NUSA DUA, KOMPAS — Pihak swasta ikut bertanggung jawab dalam peningkatan kelas usaha mikro, kecil, dan menengah atau UMKM. Untuk mewujudkannya, skema kemitraan antara swasta dan UMKM menjadi andalan.
Saat membuka Rapat Pimpinan Nasional Kamar Dagang dan Industri (Kadin) Indonesia, Wakil Presiden Ma’ruf Amin memberikan arahan khusus terkait peran swasta dalam meningkatkan kapasitas UMKM.
”Kadin (Indonesia) berperan dalam pemberdayaan UMKM. Perluas pemanfaatan teknologi digital. Jangan sampai UMKM kena penyakit stunting. UMKM jangan terus-menerus kerdil,” kata Wapres dalam pembukaan yang digelar di Bali International Convention Center di Nusa Dua, Bali, Jumat (29/11/2019).
Data yang dihimpun Kementerian Koordinator Perekonomian menunjukkan, jumlah UMKM di Indonesia berkisar 63 juta pelaku. Sedangkan menurut kajian Komite Ekonomi dan Industri Nasional, skala UMKM mendominasi pelaku usaha nasional.
Kajian yang sama menyebutkan, dengan dominasi itu, serapan tenaga kerja dalam UMKM mencapai 97 persen. Dampaknya, kontribusi UMKM terhadap produk domestik bruto nasional diperkirakan mencapai 60 persen.
Undang-Undang (UU) Nomor 20 Tahun 2008 tentang UMKM mengelompokkan UMKM berdasarkan nilai penjualan setahun dan kekayaan bersih. Nilai penjualan setahun usaha mikro sebesar maksimal Rp 300 juta, usaha kecil di atas Rp 300 juta sampai Rp 2,5 miliar, dan usaha menengah di atas Rp 2,5 miliar hingga Rp 50 miliar.
Senada dengan arahan tersebut, Ketua Umum Kadin Indonesia Rosan P Roeslani menilai, UMKM mesti naik kelas sebagai tulang punggung perekonomian nasional. ”Usaha mikro naik menjadi usaha kecil, lalu menjadi usaha menengah, lalu menjadi usaha besar,” katanya saat ditemui di sela rapat pimpinan nasional.
Menanggapi arahan itu, Rosan menyatakan, pihaknya mengandalkan kemitraan. Dengan kemitraan, pelaku usaha yang umumnya berada di skala besar dapat membawa UMKM ke tingkat yang lebih tinggi.

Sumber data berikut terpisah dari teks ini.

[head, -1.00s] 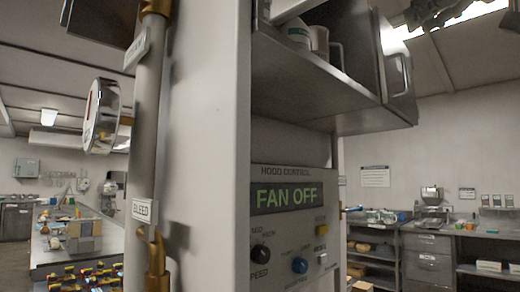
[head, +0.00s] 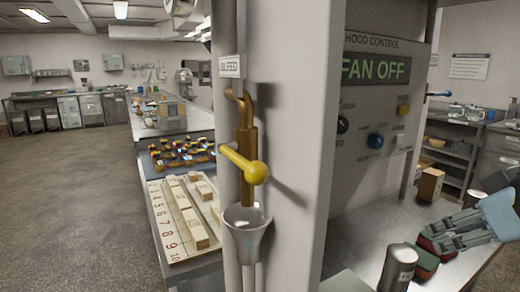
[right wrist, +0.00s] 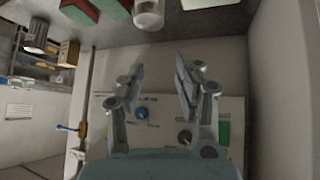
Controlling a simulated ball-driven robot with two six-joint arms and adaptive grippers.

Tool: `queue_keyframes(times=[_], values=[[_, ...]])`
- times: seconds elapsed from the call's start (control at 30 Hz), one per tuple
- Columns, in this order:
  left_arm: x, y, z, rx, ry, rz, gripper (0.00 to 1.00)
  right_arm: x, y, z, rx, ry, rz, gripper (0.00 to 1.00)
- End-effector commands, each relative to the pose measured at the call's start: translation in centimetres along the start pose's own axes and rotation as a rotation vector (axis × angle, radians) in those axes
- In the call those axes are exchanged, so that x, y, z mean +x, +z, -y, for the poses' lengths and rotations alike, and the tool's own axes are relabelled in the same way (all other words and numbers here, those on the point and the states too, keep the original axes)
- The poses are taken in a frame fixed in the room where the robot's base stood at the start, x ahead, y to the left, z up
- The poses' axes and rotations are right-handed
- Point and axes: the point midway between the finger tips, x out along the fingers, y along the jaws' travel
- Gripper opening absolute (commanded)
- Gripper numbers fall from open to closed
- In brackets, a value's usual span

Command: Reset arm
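My right gripper (head: 448,236) is at the right edge of the head view, above the steel counter. In the right wrist view its two fingers (right wrist: 158,70) stand apart with nothing between them. The hood control panel (head: 374,110) reads FAN OFF and has a black knob, a blue knob and a yellow button. The panel also shows upside down behind the fingers in the right wrist view (right wrist: 160,122); I cannot tell the distance between them. My left gripper is in neither view.
A metal canister (head: 398,269) and red and green items (head: 425,262) are on the counter near my right gripper. A white column with a yellow-handled valve (head: 246,166) and a funnel (head: 247,230) stands left of the panel. Open floor (head: 70,210) is at left.

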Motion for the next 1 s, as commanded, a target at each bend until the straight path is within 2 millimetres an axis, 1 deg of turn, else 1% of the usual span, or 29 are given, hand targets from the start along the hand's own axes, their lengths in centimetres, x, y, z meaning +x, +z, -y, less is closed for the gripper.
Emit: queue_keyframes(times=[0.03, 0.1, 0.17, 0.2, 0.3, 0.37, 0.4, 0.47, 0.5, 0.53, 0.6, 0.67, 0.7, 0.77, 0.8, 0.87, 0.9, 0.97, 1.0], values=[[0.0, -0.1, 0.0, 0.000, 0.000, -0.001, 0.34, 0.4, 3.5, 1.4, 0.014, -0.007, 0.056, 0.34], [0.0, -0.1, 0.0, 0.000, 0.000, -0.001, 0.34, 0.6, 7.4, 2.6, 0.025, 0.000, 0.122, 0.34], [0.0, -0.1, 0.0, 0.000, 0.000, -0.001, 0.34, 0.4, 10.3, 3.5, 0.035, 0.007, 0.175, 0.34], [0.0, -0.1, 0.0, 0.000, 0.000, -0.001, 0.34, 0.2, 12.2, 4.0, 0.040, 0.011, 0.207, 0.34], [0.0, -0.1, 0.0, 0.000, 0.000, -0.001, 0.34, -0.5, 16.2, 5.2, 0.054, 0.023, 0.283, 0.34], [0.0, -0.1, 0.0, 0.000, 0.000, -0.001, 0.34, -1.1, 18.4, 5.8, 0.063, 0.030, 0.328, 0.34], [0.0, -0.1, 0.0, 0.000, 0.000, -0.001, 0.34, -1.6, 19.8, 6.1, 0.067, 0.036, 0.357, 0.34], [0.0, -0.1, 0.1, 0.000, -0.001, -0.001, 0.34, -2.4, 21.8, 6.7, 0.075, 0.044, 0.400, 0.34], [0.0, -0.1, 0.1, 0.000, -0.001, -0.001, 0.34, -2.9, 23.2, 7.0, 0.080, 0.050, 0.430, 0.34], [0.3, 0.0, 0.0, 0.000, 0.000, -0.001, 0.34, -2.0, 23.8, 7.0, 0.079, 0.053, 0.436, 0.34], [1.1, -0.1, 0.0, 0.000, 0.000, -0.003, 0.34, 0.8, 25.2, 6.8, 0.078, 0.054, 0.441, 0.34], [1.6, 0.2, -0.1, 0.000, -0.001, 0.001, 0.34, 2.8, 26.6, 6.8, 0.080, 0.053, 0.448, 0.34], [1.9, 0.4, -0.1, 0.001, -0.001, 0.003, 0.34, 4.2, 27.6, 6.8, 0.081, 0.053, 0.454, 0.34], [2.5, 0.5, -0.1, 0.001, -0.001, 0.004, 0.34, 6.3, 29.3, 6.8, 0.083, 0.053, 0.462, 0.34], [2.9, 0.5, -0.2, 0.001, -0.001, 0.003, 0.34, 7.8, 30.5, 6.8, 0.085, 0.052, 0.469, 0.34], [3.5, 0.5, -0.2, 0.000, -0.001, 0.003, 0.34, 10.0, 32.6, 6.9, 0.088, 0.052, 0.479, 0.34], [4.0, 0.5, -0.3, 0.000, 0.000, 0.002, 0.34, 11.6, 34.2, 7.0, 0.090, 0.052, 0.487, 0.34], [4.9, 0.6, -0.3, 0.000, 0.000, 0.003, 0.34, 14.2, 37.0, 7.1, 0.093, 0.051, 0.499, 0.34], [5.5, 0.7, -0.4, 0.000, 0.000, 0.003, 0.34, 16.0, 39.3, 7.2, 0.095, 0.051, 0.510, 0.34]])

Contohnya, pelaku usaha besar di bidang perkebunan mesti memberikan penyuluhan dan bibit kepada UMKM mitranya. Selain itu, pengusaha besar ini harus membuat skema untuk menjamin kesejahteraan UMKM mitra di luar masa panen.

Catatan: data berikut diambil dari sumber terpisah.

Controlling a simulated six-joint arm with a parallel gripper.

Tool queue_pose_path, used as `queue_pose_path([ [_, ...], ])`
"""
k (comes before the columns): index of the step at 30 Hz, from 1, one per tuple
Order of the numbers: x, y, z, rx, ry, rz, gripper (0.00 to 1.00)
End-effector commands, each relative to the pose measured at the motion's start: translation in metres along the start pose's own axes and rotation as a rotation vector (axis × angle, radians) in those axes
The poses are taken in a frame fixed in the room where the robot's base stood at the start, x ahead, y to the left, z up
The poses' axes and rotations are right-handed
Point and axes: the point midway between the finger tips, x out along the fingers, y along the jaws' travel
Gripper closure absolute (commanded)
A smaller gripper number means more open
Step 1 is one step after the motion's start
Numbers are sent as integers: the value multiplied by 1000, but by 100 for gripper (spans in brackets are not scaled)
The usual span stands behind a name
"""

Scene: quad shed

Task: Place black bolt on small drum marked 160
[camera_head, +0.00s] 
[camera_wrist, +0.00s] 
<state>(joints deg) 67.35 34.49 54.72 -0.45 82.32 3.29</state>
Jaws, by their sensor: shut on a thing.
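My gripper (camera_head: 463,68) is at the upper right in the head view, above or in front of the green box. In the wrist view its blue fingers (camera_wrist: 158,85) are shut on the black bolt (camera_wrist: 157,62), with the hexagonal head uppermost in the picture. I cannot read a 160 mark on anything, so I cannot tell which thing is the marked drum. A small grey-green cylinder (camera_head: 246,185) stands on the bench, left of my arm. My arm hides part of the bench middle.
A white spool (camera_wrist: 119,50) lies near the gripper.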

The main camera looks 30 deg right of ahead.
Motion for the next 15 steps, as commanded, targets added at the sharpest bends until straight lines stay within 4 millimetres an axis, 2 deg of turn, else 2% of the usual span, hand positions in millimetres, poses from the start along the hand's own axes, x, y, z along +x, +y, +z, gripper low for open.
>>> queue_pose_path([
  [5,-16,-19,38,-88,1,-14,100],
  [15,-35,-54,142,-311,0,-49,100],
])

Akan tetapi, regulasi ini belum memberikan perlindungan kepada pelaku UMKM dalam kemitraan dengan usaha besar.
UU Nomor 20 Tahun 2008 juga telah mengamanatkan kemitraan antara usaha besar dean UMKM. ”Akan tetapi, regulasi ini belum memberikan perlindungan kepada pelaku UMKM dalam kemitraan dengan usaha besar,” kata Ketua Umum Asosiasi UMKM Indonesia (Akumindo) Ikhsan Ingratubun secara terpisah.
Jika memang kemitraan itu bersifat wajib, Ikhsan menyatakan, pemerintah harus berani menetapkan angka minimal proporsi UMKM dalam aturan perundangan. Misalnya, proporsi suplai dari UMKM untuk usaha besar dan akses pasar UMKM serta pendidikan dan pelatihan.
Oleh sebab itu, Ikhsan mengharapkan ketegasan angka minimal proporsi itu muncul dalam Undang-Undang Omnibus Law Pemberdayaan UMKM. Melalui rancangan UU itu, dia berharap pemerintah menunjukkan keberpihakan pada keterlibatan produk UMKM di pasar nasional.
Kolaborasi BUMN
Dalam kesempatan yang sama, Rosan menandatangani nota kesepahaman (MOU) dengan Menteri Badan Usaha Milik Negara (BUMN) Erick Thohir. ”Selama ini, saya mendapatkan laporan, BUMN mendominasi (proyek) di provinsi atau daerah. MOU ini menjadi tanda kesepakatan kerja sama dan koordinasi antara Kadin dan BUMN,” katanya.
Penandatanganan ini sejalan dengan pesan video Presiden Joko Widodo yang diputar pada pembukaan rapat. Dia mengatakan, swasta akan diprioritaskan ketimbang BUMN dalam peran membangun ekosistem perekonomian.
Menyaksikan penandatanganan tersebut, Wapres turut mengapresiasi kesepakatan kerja sama antara Kadin dan BUMN. Harapannya, Kadin dan BUMN dapat berkolaborasi, utamanya untuk mengembangkan dan memberdayakan UMKM.